Earendel – The Most Distant Star Detected

The star Earendel is located at the point of the arrow in the image above, surrounded by the light from diffuse and distant galaxies.

The NASA Hubble space telescope has imaged the most distant star ever detected at a staggering 12.9 billion light years away. The light captured from Earendel (dubbed the ‘Morning Star’) is a snapshot from an epoch when the universe was only 1 billion years old, making it significantly older than the previous furthest star detected by Hubble in 2018. (That star was dated to 4 billion year after the big bang).

Normally stars at such immense distances would be undetectable, but its discovery was aided by the gravitational distortion from distant galaxy clusters, magnifying the star and its host galaxy in a phenomena called ‘gravitational lensing.

An example of a distant galaxy, revealed by the distortion of space (and therefore light) near a closer area of high mass, in the form of a galaxy cluster.

Gravitational lensing is analogous to the refraction of light from a glass lens, magnifying and revealing objects that would normally be occulted by closer structures by the bending of space near areas of high mass – like galaxy clusters. Sometimes duplicate images of the same object can be seen, creating copies of the object along symmetrical arcs. The image below illustrates this effect on a star cluster which appears either side of Earendel.

A closer image of Earendel with a mirrored image of a nearby star cluster created by gravitational lensing

You might wonder how immense distances like this can be calculated given the complexity and uncertainty in pin pointing the distance to relatively close stars, let alone objects billions of light years away?

The principle tool used to measure these vast distances is an object’s spectral redshift – a measure of how much its light rays have been stretched (made longer) due to the fabric of space itself being stretched the further away we observe. Larger redshifts indicate objects that are further away – a relationship first accurately established by Edwin Hubble when cataloging the spectra from many distant galaxies.

A measured spectra shifted towards the red end of the spectra, signalling longer wavelengths and higher recessional speeds.

Given the redshift of an object we can calculate its recessional speed (related to the global expansion of the universe) and from this its distance can be determined using the Hubble’s constant Ho. These calculations can be set out very simply:

V (recessional speed) = Red-shift x Speed of Light

In the case of Earendel the detected redshift from its spectra was 6.2. Therefore:

V (Earendel) = 6.2 x 300 million m/s = 1860 million m/s.

It’s important to note that this speed is faster than the speed of light! How can this be? Well this is actually a measure of the speed that space itself is expanding. Light cannot travel faster than 300 million m/s – our cosmological speed limit – but there is no limit on the rate at which the fabric of space can expand. In fact for general relativity to work space must be permitted to expand at potentially unlimited rates.

From the recessional speed we then use Hubble’s law to find the distance to the star:

D (distance) = V (recessional velocity) / H0 (Hubble’s constant)

This gives our published distance to Earendel of 12.9 billion light years!

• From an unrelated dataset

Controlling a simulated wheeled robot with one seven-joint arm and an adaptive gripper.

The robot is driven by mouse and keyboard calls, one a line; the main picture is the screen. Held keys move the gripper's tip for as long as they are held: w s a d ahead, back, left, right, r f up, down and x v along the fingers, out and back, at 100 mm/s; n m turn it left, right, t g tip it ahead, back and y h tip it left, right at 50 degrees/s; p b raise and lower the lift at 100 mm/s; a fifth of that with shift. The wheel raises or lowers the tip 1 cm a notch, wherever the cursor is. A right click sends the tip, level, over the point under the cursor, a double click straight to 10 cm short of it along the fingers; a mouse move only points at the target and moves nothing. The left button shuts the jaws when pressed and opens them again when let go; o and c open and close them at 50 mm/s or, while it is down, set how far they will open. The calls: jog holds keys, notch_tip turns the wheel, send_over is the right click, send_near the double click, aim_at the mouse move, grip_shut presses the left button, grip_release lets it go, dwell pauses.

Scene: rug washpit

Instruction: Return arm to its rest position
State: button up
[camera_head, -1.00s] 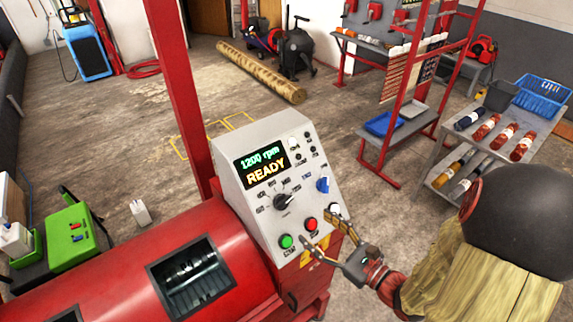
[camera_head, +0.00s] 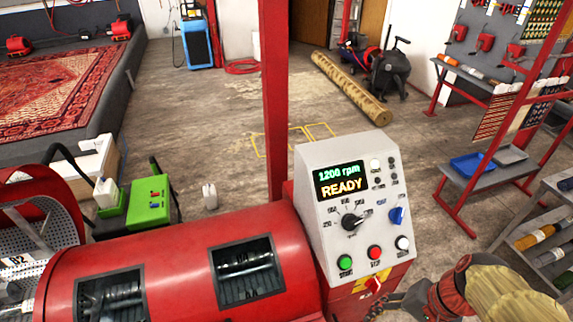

A staggering distance taking us back to the earliest period of star formation when the abundance of atomic elements in the universe was very different to today.

We believe the very first population of stars emerged around 100 to 250 million years after the big bang, so Earendel formed only a few hundred million yeas after this. The new James Webb telescope will likely continue to study Earendel in the infrared, at longer wavelengths, potentially revealing the star’s temperature and luminosity and therefore its stellar classification.

James Webb – First Fully Aligned Image

Fine phasing of James Webb’s honeycomb mirror segments is now complete, revealing this first fully aligned image of star 2MASS J17554042+6551277 via the telescope’s NIRCam sensor.

This test image has exceeded NASAs expectations in terms of resolving power and clarity. You can even see well defined distant spiral galaxies in the background.

Unlike the Hubble space telescope the wavelengths of light gathered here is around 2 microns, within the infrared band of the electromagnetic spectrum (the region Webb has been designed to observe). These are wavelengths longer than the human eye can detect but ideal for revealing the evolutionary structure and morphology of stars and distant galaxies.

The Webb team will now continue with calibration of the on-board spectrographs, completing the full scientific instrument setup.

This process is expected to take several more months, but so far so good.